WORK TO DO |
State the number of lines where "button" appears. Add nothing else.

*** DATA BLOCK ***

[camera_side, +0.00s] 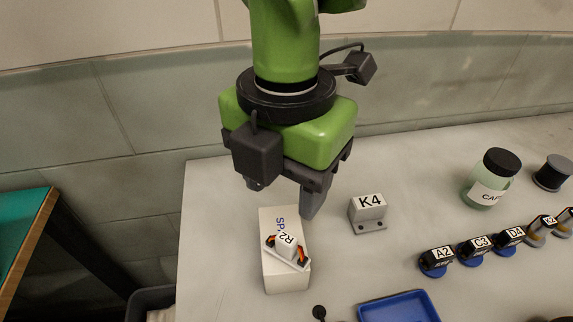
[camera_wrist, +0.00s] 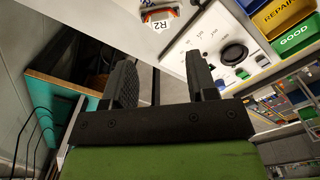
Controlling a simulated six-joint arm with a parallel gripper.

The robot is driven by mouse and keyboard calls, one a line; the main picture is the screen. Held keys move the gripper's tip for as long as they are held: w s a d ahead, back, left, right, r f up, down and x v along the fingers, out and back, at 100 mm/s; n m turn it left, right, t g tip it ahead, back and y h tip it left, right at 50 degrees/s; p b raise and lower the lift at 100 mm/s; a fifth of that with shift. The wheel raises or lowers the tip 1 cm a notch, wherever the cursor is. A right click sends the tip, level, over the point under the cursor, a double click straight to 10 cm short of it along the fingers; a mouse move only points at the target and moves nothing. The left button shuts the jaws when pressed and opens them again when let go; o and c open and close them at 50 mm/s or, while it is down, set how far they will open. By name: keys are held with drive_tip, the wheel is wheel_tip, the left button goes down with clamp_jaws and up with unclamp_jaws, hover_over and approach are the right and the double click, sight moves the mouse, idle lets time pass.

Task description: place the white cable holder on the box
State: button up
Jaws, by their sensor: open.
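The white cable holder (camera_side: 287,243), labelled R2 with orange and dark parts at its ends, lies tilted in angle across the top of the white box (camera_side: 286,281). Lettering on the box is partly covered by it. My gripper (camera_side: 281,198) is open and empty, above the far end of the box and apart from the holder. In the wrist view the holder (camera_wrist: 160,19) shows at the top edge, beyond the open fingers (camera_wrist: 160,65). Nothing is between the fingers.
A grey block labelled K4 (camera_side: 368,214) stands right of the box. A row of labelled parts, including A2 (camera_side: 437,261), a capped jar (camera_side: 490,180) and a blue tray (camera_side: 398,307) are further right. The wrist view shows a panel with a dark knob (camera_wrist: 234,54).

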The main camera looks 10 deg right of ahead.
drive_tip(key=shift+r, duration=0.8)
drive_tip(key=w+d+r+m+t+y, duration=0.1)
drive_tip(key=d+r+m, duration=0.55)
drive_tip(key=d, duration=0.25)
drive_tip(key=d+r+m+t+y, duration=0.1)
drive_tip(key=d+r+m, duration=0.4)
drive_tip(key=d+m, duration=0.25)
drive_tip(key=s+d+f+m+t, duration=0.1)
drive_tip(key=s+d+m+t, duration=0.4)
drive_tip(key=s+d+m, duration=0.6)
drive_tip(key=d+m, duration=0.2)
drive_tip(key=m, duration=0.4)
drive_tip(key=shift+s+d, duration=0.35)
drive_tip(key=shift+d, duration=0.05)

***

OUTPUT OF THE EXERCISE |
2